Un double danger guette le Hirak
Par Youcef Benztaat – Dans ses déclarations publiques, Karim Tabbou affiche ouvertement et explicitement son attachement au manifeste du 1er Novembre 1954, notamment en son alinéa relatif à la restauration de l’Etat algérien souverain, démocratique et social dans le cadre des principes islamiques. Cet attachement à la filiation de l’Etat aux principes islamiques était aussi celui du théoricien et co-fondateur du FIS dissous, Abassi Madani, qui revendiquait un Etat islamique conformément à ce même manifeste.
Cette volonté d’imprimer le caractère islamique à l’Etat, que ce soit hier, les membres fondateurs du FIS dissous, ou aujourd’hui, les intellectuels islamistes se revendiquant membres incontournables du Hirak, tels que Larbi Zitout, Mourad D’hina, Lahouari Addi, etc., évacuent toute contextualisation des principes qui ont amenés l’adoption d’un tel manifeste.
A cette époque et dans le contexte de l’urgence du déclenchement de la Révolution anticoloniale, ses initiateurs devaient structurer le discours révolutionnaire en une idéologie de combat pouvant sensibiliser et convaincre la population algérienne à rejoindre la Révolution.
Cette idéologie de combat était structurée principalement autour de l’idée de différenciation entre ce qui était proprement algérien et ce qui lui était étranger et qui lui a été imposé par la force, dont la principale opposition était l’islamité algérienne contre la chrétienté coloniale.

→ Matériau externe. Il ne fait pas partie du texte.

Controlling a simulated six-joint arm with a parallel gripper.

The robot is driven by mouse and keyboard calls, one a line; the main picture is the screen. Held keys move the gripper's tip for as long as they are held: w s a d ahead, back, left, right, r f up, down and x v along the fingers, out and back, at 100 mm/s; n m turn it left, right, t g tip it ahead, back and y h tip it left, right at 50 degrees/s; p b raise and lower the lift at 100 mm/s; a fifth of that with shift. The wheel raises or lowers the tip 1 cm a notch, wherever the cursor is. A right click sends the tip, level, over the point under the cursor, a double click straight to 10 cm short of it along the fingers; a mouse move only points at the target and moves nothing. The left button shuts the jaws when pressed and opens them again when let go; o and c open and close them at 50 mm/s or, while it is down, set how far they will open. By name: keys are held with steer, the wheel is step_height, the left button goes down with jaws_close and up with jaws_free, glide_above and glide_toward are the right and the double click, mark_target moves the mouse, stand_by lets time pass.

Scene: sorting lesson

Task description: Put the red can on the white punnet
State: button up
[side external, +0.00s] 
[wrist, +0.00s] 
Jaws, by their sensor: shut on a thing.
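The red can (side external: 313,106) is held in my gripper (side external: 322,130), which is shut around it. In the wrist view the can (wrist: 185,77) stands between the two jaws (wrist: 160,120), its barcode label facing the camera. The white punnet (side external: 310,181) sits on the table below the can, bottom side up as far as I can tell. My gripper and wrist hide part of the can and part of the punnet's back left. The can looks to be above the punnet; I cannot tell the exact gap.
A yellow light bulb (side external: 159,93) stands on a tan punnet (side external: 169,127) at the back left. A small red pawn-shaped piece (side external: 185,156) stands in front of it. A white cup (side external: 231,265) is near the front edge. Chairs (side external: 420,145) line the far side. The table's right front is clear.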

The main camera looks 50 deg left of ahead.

Cette opposition était ramenée plus largement encore à la civilisation arabo-musulmane contre la civilisation française chrétienne, voir européenne, pour finir par devenir une opposition de la civilisation orientale musulmane contre la civilisation occidentale chrétienne. Bien que plusieurs courants idéologiques divergents coexistaient au sein du Mouvement national.
Son objectif atteint, avec l’accès de l’Algérie à l’indépendance nationale, cette idéologie de combat devrait en principe, pour dépasser la contradiction qui lui est inhérente entre un Etat qui serait en même temps démocratique et religieux à la fois, abandonner sa référence exclusive aux principes islamiques, qui sont en soi antinomiques avec les principes démocratiques, et laisser place à la construction d’un Etat véritablement démocratique et social.
La suite nous la connaissons. Le pouvoir du jeune Etat indépendant avait fait tout le contraire, à savoir, imposer par la contrainte un régime totalitaire, antidémocratique et anti social, dont le fondement idéologique était structuré principalement autour des principes de la religion islamique.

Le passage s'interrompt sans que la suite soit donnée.